▶ **Directions for this task**: Using the listing below, report all lines holding the word "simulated".

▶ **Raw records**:
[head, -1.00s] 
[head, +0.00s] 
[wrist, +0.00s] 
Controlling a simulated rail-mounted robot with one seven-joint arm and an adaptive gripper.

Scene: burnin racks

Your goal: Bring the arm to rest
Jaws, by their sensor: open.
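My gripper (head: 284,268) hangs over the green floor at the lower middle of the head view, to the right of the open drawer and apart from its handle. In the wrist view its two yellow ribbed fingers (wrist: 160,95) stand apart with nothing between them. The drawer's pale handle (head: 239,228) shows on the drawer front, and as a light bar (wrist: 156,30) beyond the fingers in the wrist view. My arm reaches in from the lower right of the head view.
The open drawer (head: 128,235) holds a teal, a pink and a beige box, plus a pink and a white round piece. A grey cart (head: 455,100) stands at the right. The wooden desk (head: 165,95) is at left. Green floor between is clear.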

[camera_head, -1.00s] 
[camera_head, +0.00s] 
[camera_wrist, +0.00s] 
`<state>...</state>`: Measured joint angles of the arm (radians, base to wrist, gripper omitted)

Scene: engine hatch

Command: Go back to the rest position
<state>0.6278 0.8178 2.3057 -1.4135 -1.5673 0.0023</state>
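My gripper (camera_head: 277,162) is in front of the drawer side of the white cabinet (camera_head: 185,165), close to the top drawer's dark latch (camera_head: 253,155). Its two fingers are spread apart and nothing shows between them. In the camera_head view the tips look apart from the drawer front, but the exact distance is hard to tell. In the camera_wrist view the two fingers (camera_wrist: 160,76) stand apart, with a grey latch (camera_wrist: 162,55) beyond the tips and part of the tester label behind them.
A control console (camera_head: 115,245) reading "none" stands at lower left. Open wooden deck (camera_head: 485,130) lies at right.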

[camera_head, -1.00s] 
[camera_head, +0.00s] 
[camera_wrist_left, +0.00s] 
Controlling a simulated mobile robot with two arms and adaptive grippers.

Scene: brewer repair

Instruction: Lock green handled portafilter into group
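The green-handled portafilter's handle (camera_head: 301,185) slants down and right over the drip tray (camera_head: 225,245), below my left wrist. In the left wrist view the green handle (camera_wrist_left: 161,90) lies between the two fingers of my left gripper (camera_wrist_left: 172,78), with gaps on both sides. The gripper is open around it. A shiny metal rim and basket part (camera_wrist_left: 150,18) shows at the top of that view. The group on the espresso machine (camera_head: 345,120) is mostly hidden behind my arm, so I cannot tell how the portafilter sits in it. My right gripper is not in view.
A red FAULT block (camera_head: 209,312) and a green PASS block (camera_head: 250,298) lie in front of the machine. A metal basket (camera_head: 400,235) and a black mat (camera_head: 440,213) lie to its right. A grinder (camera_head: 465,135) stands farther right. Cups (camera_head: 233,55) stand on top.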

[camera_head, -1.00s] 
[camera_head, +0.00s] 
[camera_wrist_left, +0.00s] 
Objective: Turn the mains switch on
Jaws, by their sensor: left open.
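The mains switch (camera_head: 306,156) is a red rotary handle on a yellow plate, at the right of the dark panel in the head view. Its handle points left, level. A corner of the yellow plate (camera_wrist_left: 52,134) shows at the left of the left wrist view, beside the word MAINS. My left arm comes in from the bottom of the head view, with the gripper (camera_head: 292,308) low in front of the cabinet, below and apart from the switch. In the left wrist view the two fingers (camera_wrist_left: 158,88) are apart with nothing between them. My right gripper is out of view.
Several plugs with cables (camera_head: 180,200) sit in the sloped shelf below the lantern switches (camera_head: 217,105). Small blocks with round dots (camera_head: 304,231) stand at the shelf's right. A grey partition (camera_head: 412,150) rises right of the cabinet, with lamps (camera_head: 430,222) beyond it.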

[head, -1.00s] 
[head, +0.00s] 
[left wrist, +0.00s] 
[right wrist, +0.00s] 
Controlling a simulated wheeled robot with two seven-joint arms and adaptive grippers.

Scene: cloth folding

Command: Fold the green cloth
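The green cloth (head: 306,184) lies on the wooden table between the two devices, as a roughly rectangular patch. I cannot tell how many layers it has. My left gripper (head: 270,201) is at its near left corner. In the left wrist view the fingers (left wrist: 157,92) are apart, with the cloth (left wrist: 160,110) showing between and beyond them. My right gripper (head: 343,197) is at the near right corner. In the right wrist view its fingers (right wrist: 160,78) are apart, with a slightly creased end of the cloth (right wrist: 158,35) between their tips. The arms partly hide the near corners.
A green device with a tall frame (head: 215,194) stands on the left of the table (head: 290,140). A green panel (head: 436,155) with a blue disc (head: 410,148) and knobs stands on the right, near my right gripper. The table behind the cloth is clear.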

▶ **Worked answer**:
Controlling a simulated rail-mounted robot with one seven-joint arm and an adaptive gripper.
Controlling a simulated mobile robot with two arms and adaptive grippers.
Controlling a simulated wheeled robot with two seven-joint arms and adaptive grippers.

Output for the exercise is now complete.